Publié le 20 février 2011 par Juan
ISF : le dernier cadeau du Président des RichesNicolas Sarkozy aime son premier cercle. Il n'a pas oublié son dîner du Fouquet's. Au pire moment de l'affaire Woerth/Bettencourt, il s'indignait publiquement à la télévision de ce mépris qu'auraient les Français pour l'argent. Et voici que mardi dernier, il lance son dernier combat pour ces « happy few » : la suppression de l'ISF.
Que d'agitations...
En octobre 2008, quelques députés UMP tentèrent en vain de retirer la résidence principale de l'assiette de calcul de l'ISF. C'était bien tenté. En Sarkofrance, on a pris l'habitude, depuis la crise, de fustiger la spéculation, de crier à sa taxation, mais on se refuse d'y toucher quand frappe le patrimoine immobilier ou mobilier des bénéficiaires de l'ISF.

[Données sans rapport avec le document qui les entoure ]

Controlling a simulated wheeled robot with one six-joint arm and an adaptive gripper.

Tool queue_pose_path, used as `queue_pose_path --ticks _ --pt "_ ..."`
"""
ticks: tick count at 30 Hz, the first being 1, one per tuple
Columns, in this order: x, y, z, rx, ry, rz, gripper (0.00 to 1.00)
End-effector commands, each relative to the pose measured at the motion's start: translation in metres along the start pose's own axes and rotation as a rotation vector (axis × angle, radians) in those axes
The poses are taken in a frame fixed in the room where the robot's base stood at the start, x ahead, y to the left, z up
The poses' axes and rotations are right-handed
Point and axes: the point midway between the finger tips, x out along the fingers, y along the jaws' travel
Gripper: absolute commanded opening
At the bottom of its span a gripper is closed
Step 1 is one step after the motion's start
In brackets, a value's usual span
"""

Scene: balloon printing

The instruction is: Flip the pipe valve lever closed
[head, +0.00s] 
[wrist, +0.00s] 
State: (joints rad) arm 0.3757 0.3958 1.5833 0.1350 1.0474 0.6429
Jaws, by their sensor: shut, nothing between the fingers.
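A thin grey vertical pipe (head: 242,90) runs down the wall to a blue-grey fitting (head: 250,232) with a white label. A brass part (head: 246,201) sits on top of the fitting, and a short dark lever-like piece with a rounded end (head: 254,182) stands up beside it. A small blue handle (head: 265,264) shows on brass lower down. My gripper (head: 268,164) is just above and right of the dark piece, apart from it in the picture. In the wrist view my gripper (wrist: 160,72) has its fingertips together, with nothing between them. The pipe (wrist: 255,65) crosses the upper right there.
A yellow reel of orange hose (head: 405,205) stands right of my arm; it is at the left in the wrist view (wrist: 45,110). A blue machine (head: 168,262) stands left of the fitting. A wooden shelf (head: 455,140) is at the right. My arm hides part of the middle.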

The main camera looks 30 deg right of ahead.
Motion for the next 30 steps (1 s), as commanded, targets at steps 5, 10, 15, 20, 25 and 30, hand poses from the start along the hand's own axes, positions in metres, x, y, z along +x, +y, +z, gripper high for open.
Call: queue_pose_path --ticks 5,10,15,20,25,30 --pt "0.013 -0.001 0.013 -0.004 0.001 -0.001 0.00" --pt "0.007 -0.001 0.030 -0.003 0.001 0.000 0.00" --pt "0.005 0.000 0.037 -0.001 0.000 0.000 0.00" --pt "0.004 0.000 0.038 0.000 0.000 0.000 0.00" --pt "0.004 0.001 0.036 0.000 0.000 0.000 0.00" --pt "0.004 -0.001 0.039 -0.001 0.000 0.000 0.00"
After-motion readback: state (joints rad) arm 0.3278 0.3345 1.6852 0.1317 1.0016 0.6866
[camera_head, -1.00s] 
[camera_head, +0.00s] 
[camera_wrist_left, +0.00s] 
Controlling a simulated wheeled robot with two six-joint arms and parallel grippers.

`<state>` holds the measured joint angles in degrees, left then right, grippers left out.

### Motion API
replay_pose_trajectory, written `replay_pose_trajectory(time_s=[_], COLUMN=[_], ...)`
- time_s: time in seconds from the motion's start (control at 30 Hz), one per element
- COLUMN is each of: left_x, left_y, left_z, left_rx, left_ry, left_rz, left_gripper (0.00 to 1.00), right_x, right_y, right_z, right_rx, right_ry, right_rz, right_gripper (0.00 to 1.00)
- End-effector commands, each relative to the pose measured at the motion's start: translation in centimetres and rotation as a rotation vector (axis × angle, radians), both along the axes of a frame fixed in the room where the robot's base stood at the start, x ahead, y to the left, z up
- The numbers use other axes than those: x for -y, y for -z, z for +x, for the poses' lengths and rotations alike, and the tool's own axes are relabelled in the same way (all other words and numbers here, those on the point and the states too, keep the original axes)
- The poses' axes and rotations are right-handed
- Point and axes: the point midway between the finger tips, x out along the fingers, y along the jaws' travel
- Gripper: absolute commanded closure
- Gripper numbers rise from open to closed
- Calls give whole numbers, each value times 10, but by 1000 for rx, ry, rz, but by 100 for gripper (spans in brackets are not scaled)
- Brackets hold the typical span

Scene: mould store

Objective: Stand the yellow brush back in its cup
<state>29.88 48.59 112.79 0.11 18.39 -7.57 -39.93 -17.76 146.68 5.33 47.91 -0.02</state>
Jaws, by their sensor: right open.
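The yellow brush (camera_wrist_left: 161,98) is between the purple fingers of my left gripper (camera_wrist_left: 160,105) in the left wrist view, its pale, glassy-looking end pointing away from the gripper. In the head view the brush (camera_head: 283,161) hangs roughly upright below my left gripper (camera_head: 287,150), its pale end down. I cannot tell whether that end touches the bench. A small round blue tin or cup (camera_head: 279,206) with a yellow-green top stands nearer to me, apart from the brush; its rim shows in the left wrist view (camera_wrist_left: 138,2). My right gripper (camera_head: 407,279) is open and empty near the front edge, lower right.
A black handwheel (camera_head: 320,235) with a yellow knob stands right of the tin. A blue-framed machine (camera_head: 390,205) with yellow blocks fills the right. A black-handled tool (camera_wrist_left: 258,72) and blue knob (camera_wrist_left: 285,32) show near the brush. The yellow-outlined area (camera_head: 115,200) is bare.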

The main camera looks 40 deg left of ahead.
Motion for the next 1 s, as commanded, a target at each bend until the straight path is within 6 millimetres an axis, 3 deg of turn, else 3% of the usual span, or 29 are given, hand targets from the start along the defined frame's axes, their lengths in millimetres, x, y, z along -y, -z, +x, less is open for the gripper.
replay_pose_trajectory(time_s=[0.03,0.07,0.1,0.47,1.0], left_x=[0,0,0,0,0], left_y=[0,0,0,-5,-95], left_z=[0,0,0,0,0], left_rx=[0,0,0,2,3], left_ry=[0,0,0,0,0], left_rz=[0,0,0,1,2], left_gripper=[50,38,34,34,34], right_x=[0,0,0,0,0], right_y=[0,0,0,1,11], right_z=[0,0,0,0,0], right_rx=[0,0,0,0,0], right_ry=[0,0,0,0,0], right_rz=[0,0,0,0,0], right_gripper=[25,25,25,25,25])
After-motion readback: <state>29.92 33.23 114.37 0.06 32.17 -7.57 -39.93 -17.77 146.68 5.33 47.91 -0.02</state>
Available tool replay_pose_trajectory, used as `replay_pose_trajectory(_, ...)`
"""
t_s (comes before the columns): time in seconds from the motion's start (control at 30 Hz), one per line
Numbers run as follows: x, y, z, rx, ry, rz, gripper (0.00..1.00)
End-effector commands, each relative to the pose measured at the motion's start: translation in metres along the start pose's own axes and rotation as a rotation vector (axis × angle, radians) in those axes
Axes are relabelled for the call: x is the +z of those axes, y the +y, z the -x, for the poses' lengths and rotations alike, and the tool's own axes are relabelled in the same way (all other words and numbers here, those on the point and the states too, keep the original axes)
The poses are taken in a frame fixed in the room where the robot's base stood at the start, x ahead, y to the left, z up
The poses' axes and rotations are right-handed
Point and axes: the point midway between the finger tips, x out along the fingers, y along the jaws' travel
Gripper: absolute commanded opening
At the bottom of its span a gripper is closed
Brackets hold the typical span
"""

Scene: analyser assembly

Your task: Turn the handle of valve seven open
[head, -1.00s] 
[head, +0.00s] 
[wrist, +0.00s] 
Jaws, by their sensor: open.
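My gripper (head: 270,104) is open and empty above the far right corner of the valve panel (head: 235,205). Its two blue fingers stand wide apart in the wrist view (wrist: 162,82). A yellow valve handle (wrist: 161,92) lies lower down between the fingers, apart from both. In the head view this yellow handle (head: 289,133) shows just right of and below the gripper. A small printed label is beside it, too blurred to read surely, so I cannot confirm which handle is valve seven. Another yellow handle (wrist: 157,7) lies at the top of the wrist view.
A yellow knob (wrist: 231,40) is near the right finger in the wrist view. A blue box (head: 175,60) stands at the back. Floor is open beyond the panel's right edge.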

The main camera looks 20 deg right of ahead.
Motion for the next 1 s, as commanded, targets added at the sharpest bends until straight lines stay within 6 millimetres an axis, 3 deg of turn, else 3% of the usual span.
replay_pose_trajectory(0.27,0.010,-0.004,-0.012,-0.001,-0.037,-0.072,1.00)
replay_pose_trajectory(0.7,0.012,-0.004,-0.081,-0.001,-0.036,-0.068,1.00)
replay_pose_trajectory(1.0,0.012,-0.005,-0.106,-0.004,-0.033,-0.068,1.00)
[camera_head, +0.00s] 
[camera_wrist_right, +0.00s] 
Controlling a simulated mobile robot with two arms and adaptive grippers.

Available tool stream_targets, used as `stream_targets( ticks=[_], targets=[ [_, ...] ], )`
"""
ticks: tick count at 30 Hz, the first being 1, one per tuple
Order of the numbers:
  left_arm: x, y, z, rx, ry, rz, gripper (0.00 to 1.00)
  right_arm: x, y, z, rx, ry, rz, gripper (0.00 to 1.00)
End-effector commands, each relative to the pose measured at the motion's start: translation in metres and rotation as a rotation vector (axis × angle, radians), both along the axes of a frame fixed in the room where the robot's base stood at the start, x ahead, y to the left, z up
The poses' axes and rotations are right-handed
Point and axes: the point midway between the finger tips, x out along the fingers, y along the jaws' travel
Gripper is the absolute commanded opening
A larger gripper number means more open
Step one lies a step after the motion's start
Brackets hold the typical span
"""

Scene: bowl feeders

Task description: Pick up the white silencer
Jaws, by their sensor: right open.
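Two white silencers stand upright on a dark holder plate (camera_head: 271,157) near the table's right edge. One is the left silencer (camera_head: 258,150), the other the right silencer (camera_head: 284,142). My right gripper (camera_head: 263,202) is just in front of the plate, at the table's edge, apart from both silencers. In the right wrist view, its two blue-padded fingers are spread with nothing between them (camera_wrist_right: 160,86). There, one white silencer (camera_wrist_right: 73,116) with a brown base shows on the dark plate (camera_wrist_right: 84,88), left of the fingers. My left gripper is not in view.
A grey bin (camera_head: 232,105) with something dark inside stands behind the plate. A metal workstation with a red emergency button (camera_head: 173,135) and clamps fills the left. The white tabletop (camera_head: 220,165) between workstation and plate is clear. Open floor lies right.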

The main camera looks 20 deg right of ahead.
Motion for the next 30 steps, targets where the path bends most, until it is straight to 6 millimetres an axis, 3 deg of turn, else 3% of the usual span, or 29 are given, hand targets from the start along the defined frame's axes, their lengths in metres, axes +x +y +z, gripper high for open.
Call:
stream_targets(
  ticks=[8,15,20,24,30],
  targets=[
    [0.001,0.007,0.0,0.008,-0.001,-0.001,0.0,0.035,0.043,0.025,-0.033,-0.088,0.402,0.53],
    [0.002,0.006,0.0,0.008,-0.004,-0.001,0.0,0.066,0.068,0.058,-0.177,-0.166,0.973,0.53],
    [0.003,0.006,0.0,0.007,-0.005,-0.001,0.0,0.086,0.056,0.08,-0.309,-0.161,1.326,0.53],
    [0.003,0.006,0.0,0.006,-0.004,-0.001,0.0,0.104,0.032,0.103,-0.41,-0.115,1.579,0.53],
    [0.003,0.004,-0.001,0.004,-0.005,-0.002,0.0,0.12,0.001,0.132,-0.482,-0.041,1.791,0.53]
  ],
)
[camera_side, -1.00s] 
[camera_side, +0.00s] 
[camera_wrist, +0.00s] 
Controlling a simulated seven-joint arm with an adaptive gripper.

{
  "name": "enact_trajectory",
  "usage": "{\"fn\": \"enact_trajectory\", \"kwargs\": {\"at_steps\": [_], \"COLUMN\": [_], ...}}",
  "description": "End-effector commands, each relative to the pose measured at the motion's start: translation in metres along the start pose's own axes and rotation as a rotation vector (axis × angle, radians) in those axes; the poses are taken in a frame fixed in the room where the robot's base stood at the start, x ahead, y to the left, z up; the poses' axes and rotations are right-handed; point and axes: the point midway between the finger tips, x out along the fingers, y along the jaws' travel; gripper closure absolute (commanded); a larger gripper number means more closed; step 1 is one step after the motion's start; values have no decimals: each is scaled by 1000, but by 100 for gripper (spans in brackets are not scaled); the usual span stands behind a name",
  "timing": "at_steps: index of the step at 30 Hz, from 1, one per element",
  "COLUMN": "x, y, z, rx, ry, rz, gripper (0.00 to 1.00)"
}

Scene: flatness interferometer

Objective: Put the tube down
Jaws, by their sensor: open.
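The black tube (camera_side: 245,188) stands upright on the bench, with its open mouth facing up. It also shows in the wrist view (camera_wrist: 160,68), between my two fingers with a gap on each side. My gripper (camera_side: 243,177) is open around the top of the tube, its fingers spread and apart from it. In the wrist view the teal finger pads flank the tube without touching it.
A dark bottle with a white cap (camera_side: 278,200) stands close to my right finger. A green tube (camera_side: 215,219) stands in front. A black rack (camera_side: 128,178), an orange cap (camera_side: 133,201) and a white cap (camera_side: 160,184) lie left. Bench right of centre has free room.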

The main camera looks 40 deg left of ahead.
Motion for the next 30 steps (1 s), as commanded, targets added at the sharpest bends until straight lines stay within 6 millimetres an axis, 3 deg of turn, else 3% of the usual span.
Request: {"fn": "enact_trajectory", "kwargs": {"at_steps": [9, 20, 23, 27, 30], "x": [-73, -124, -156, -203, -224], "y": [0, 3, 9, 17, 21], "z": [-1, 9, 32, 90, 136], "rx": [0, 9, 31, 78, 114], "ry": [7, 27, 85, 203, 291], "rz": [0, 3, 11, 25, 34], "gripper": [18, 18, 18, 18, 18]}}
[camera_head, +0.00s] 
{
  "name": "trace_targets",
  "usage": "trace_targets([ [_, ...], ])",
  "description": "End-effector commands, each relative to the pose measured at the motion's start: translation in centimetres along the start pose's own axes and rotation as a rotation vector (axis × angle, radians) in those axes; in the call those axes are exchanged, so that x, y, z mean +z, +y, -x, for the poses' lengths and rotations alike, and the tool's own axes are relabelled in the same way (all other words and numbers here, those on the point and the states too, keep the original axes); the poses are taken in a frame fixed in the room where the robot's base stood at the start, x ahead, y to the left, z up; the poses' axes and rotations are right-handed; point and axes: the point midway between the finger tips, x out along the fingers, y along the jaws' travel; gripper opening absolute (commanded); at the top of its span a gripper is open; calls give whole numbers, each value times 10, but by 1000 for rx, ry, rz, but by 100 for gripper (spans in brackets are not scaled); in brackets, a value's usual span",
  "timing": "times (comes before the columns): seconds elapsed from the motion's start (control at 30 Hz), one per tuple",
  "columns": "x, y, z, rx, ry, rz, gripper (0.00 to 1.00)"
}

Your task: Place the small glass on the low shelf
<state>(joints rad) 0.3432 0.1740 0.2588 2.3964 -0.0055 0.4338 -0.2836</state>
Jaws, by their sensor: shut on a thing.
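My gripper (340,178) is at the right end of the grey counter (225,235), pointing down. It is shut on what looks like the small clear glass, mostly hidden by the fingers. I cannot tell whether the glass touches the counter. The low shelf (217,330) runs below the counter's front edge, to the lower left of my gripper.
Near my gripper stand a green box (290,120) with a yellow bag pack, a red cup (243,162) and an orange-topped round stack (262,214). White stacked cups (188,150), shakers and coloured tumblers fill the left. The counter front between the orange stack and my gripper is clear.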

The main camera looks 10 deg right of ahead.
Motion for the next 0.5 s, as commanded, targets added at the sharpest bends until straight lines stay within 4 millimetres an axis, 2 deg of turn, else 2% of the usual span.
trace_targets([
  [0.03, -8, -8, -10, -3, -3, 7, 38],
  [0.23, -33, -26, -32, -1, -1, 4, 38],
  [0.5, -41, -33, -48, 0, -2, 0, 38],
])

En novembre dernier, une centaine de parlementaires UMP avaient réclamé la suppression de l'ISF. ils croyaient bien faire. Sarkozy avait ouvert la voie pendant l'été quand, en juillet, il avait confié à François Baroin le soin de préparer une réforme de convergence fiscale avec l'Allemagne. La ficelle était très grosse : Sarkozy voulait se débarrasser de l'encombrant bouclier fiscal, dont le coût pour l'Etat ne cesse de progresser au profit de quelques dizaines de milliers de contribuables, mais qui est excessivement impopulaire. Et au passage, l'ISF devait passer à la trappe.... puisqu'en Allemagne, il n'existe plus depuis 1997. Au passage, on oubliait de nous rappeler que l'ISF allemand avait succombé au refus des autorités de réévaluer les biens assujettis à cet impôt à leur prix de marché. L'ISF, en France, porte sur les valeurs de marché, et c'est bien cela qui gêne les pontes de Sarkofrance.
En novembre dernier, le ministre du budget avait calmé les ardeurs libérales de ses collègues UMPistes. Economiquement, cette suppression aurait été une catastrophe si les 4 milliards d'euros de recettes qu'il représente n'étaient pas compensées. Or progressivement, les pistes de compensations se sont envolées : Sarkozy a d'abord refusé la création d'une nouvelle tranche de l'impôt sur le revenu. Dans son rapport sur la convergence fiscale franco-allemande rédigé pour l'UMP en novembre dernier, le député Jérôme Chartier rappelait que « Si l’Allemagne a supprimé son impôt sur le stock de capital/fortune en 1997, elle a relevé, depuis le 1er janvier 2007, le taux de la tranche marginale de l’impôt sur le revenu de 3% pour les revenus annuels nets imposables supérieurs à 250.000 euros. »
Sarkozy, ensuite, a refusé de taxer les plus-values sur les grosses résidences principales. Il l'a redit avec force le 10 février dernier sur TF1. Mais lors de cette « émission de vérité » , le candidat s'est bien gardé de parler d'ISF. Pensez-vous, il est courageux, mais pas téméraire. De telles annonces, il se les garde pour des visites de terrain bien encadrées... ou des réunions du Premier cercle, comme en janvier dernier, à Paris.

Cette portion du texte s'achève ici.